From the above plots, we can infer that the 9 participants who are deemed influential based on their EigenVector Score have high joviality and without kids. From the statistical plot, the plot of have_kids shows a p-value of more than 0.05 and therefore we fail to reject the null hypothesis that there is no relationship between this two variables. For the plot on Joviality since the p-value is less than 0.05, we reject the null hypothesis and conclude that there is a relationship between Joviality and Eigenvector Centrality score. The higher the joviality, the higher your influence is on the weekday.

Influence on weekdays can also highlight the person influence in their workplace. There is a possibility that these participants are holding on the a management level position within the workplace to affect certain level of influence.
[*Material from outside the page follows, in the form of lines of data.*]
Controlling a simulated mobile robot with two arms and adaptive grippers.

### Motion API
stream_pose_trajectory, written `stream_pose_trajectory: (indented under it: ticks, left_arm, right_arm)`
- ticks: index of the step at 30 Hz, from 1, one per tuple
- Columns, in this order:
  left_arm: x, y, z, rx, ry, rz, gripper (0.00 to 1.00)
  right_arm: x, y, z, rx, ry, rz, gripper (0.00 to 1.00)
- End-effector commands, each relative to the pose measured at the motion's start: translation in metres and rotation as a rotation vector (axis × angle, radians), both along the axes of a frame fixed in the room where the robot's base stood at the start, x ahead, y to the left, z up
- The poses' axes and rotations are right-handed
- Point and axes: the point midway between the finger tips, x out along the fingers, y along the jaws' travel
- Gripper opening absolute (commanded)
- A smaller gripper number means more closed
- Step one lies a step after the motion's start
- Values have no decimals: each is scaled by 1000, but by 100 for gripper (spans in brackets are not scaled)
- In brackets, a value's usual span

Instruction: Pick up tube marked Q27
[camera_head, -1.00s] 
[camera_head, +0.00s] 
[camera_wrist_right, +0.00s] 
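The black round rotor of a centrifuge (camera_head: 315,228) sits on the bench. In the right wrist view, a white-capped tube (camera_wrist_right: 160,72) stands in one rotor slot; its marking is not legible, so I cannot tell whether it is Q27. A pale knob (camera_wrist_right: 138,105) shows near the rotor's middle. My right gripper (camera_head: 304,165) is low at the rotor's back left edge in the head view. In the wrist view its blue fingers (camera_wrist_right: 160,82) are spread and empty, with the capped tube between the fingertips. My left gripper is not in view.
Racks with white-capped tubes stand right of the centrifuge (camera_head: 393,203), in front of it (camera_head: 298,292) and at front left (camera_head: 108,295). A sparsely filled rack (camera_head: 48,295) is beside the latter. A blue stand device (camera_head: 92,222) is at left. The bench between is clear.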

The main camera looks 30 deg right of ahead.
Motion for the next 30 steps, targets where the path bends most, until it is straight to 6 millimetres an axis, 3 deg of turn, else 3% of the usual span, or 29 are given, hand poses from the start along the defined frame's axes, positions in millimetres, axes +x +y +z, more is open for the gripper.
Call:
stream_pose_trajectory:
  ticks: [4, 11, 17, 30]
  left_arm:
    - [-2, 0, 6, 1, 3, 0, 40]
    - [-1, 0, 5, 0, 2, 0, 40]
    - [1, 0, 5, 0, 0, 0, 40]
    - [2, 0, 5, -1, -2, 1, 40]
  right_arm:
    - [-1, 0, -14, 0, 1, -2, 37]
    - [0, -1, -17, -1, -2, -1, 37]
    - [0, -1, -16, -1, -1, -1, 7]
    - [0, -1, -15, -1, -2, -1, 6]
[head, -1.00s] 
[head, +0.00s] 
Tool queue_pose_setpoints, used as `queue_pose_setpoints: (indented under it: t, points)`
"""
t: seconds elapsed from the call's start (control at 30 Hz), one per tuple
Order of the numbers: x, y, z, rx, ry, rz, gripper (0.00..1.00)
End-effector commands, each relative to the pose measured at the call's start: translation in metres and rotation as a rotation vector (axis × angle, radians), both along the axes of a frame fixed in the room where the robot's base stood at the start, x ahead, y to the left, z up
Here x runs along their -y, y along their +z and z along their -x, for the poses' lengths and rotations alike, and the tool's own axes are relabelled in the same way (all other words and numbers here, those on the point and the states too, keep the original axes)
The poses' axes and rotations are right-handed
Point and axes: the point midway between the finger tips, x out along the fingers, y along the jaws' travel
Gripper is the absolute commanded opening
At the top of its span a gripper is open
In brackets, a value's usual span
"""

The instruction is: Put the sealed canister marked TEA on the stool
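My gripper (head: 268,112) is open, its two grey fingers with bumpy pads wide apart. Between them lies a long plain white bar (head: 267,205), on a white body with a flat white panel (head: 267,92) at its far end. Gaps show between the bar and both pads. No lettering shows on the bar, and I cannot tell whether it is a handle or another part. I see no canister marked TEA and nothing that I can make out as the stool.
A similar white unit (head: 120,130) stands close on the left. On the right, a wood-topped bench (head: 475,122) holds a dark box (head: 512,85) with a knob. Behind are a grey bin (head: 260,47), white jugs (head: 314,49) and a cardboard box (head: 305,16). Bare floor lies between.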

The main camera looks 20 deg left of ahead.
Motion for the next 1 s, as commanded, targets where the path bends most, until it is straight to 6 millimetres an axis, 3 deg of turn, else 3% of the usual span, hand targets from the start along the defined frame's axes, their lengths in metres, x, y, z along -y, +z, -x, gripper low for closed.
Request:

From the cluster detection, we can also possibly identify 3 different industries that exist within the City that hold the top 10% Eigenvector Centrality Score. These industries might play an influential role or key businesses within the City of Engagement due to how much influence they have during the Working Days.

Learning Points

Throughout this exercise, I was able to utilize the many different plots (network and statistic) to identify trends/pattern through the social network of the Participants. Instead of using the full vertices and edges, one must understand the outcome of the social network plot and reduce the network size based on the required analysis.

To further improve the analysis, income can be considered to validate if the influential participants are high-earners and therefore have a higher chance that they are holding on to a managerial position in the company.